REVIEW: Hilo: All the Pieces Fit
Hilo: All the Pieces Fit
By Judd Winick
210 pages/RH Graphic/$13.99
Receiving the sixth volume of a continuing series to review can be a daunting task if you have not read the previous five, especially if there is no recap section preceding the story (a complaint I have about most series).
That said, this volume, wrapping the initial storyline takes a little time to get one’s feet wet then you are propelled through the action, figuring things out along the way. Credit to Judd Winick for being adept at doing this so by the end, you’re not just accustomed to the characters but emotionally invested in the team of protagonists trying to protect the world.
The series kicked off in 2015 so readers of this mid-grade series can grow up with the characters and if they’ve outgrown it after this volume, they will be satisfied. And for those who are just finding it, be assured volume seven and a new story arrives in 2021.
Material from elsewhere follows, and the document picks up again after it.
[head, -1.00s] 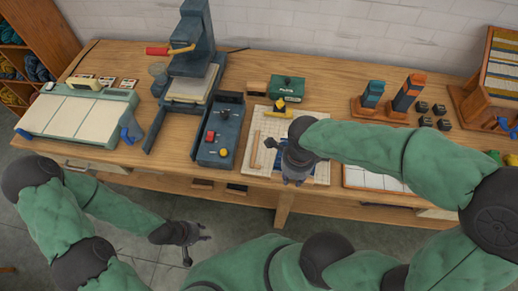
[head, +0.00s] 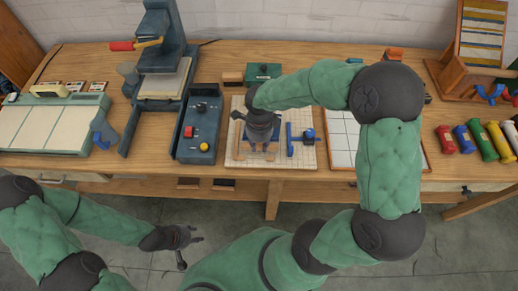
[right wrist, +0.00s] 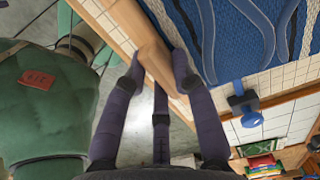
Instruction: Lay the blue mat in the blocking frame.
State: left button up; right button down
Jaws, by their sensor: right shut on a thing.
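The blue mat (right wrist: 235,35) shows in the right wrist view as ribbed blue knit on a pale gridded board. In the head view my right gripper (head: 260,152) and arm hide most of it. The blocking frame's gridded board (head: 305,156) lies on the bench, with a blue rail (head: 290,140) and blue knob to the gripper's right. In the right wrist view, my right gripper (right wrist: 158,70) is shut on a light wooden bar (right wrist: 150,45), beside the mat at the board's edge. My left gripper (head: 189,245) is open and empty, low in front of the bench.
A dark control box (head: 196,130) and a press (head: 160,75) stand left of the board. A white gridded panel (head: 343,135) lies to its right. A green block (head: 264,72) stands behind. Several coloured rolls (head: 482,142) lie at the right.

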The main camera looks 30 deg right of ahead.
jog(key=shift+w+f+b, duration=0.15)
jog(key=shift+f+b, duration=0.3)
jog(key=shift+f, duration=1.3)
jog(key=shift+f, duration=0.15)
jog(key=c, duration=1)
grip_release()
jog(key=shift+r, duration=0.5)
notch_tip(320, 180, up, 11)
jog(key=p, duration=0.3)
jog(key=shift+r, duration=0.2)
Hilo is an android built to resemble an elementary school student and drops from the sky onto Earth. He was befriended by D.J. and Gina and over the course of the series, they learn about him and his extradimensional origins as well as the threat presented by Razorwark. What does this red-armored being want with Hilo and Earth?
This volume has the first in-person confrontation between Hilo and Razorwark with the fate of the world at stake. Gina finds herself playing a significant role as magic comes into this mostly SF story and there’s a heroic sacrifice that will no doubt require tissues for the younger readers.
Winick, no stranger to graphic storytelling, evolves the status quo so the end of book six leaves everyone different from book one, which is a good thing. His writing is breezy and his open, cartoony style is filled with kinetic motion and letting big moments take whole pages. It becomes a quick-paced read after the first 30 or so pages as we build momentum.
There’s a lot to recommend in this all-ages series, but you must start with book one.